══ Extracted data ══
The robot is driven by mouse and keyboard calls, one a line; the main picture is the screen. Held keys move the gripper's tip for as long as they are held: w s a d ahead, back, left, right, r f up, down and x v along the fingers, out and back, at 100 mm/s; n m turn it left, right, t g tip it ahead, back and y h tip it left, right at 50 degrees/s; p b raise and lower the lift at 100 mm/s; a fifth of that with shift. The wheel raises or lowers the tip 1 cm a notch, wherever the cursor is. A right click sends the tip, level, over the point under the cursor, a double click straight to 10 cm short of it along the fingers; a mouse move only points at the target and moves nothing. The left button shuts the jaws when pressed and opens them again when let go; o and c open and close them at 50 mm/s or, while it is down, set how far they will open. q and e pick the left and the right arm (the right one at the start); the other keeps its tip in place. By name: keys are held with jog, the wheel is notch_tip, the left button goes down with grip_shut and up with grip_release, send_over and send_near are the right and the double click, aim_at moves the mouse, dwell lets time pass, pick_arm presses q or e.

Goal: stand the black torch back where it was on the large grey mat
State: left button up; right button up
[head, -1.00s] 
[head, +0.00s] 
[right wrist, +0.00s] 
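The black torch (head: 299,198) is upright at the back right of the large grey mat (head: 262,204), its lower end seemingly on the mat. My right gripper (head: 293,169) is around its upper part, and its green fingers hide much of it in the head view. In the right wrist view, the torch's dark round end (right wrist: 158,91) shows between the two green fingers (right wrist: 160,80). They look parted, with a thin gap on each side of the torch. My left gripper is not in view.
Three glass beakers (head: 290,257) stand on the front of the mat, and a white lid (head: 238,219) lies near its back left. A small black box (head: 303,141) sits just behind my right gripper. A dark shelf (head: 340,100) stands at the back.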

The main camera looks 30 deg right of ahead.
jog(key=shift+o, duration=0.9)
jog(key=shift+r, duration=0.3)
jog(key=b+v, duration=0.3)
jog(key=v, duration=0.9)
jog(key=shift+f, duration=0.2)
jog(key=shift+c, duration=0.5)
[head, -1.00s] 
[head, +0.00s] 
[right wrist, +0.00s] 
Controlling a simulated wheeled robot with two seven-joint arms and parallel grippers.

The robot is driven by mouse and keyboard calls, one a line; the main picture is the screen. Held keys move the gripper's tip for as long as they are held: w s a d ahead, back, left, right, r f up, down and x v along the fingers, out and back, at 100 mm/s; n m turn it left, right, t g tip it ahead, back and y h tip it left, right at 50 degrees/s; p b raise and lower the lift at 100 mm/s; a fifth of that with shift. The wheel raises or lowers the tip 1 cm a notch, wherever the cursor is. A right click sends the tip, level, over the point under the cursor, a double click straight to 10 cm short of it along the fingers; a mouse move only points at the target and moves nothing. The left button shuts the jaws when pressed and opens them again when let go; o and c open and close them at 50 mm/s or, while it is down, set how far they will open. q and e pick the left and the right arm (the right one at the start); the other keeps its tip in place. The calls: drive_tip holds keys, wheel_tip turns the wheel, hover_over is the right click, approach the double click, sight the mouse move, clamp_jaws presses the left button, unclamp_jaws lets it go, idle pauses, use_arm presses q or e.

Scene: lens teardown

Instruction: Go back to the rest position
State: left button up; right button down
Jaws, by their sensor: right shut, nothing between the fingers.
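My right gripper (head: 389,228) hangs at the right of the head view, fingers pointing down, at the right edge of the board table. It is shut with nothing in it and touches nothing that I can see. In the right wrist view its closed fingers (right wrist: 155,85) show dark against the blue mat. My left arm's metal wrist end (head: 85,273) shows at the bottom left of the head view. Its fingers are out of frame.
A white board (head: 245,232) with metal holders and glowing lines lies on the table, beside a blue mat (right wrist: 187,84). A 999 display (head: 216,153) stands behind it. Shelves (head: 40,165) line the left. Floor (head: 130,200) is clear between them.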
═══
══ Extracted data ══
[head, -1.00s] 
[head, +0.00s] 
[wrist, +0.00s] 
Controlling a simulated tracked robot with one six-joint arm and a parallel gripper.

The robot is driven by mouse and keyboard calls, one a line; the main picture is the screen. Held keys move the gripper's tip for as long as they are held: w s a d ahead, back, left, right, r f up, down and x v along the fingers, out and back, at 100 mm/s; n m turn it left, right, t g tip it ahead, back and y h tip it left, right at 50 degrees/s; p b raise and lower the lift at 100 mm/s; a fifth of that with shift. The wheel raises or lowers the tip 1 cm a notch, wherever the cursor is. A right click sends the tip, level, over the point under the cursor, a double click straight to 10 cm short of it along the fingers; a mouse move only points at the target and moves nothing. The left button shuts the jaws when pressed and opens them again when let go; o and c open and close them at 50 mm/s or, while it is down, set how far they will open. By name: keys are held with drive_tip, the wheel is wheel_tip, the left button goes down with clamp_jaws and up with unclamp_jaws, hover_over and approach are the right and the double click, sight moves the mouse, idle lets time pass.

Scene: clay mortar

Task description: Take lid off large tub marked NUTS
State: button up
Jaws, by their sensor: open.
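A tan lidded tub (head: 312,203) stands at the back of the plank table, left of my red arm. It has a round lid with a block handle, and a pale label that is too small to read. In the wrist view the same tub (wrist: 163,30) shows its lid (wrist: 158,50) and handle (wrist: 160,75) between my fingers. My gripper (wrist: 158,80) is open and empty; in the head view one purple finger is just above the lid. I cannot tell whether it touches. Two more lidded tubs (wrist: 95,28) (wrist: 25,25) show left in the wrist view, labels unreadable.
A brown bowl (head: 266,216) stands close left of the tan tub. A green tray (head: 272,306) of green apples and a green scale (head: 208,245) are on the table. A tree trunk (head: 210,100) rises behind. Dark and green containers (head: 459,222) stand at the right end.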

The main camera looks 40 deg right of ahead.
═══
Stated problem —
Collect the lines of the records that include the string "parallel".

Exercise response —
Controlling a simulated wheeled robot with two seven-joint arms and parallel grippers.
Controlling a simulated tracked robot with one six-joint arm and a parallel gripper.

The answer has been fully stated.